--- START OF DATA BLOCK ---
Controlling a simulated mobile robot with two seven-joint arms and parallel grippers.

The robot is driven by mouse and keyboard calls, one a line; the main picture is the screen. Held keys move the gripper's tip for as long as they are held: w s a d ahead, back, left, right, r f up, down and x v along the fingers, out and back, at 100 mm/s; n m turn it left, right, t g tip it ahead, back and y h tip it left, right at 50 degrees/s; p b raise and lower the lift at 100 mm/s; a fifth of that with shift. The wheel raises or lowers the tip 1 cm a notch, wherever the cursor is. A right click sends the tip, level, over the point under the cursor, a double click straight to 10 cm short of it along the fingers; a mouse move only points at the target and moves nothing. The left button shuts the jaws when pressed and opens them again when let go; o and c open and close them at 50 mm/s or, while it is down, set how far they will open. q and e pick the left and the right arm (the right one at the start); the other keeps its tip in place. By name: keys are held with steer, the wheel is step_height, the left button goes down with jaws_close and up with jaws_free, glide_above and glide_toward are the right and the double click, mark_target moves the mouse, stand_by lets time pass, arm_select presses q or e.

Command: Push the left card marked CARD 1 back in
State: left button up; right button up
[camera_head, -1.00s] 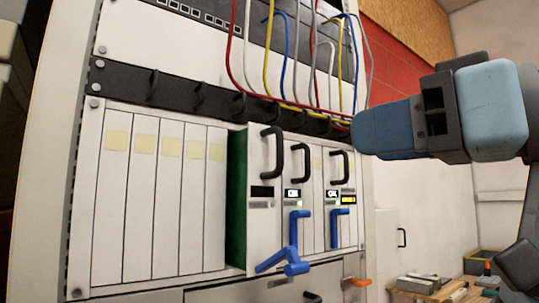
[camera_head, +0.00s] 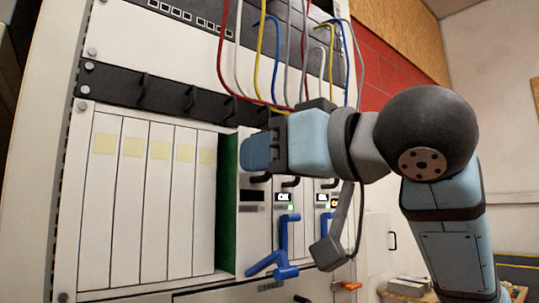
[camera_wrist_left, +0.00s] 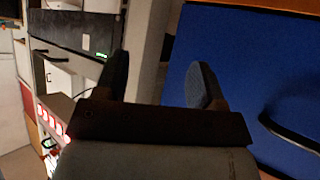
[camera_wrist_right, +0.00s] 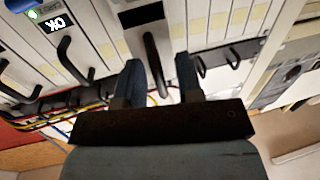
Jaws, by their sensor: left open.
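The left card (camera_head: 250,228) stands out of the rack, its green side (camera_head: 227,205) bare. Its marking is not legible. Its blue lever (camera_head: 268,263) hangs low and juts out. Its display is dark. My right gripper (camera_head: 255,152) is in front of its upper part. In the right wrist view its two fingers (camera_wrist_right: 158,80) are apart, with the card's black handle (camera_wrist_right: 154,62) between them; I cannot tell whether they touch it. My left gripper (camera_wrist_left: 160,80) is open and empty, seen only in its wrist view.
Neighbouring cards with lit displays (camera_head: 283,197) and upright blue levers (camera_head: 284,232) stand to the right. Blank panels (camera_head: 160,210) fill the left. Coloured cables (camera_head: 275,60) hang above, close over my right gripper. A blue surface (camera_wrist_left: 250,70) with a black handle is beside my left gripper.

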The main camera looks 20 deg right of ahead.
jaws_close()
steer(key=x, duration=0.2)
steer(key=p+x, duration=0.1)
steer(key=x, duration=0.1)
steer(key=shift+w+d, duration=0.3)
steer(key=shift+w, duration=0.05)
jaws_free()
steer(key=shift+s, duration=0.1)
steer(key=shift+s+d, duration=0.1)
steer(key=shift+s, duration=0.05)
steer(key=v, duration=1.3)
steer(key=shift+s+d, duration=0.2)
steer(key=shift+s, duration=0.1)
--- END OF DATA BLOCK ---
Keep the images out of the copy. Repeat word for word only the lines from the one containing "State: left button up; right button up" through the one containing "[camera_wrist_right, +0.00s]", both ends included.

State: left button up; right button up
[camera_head, -1.00s] 
[camera_head, +0.00s] 
[camera_wrist_left, +0.00s] 
[camera_wrist_right, +0.00s] 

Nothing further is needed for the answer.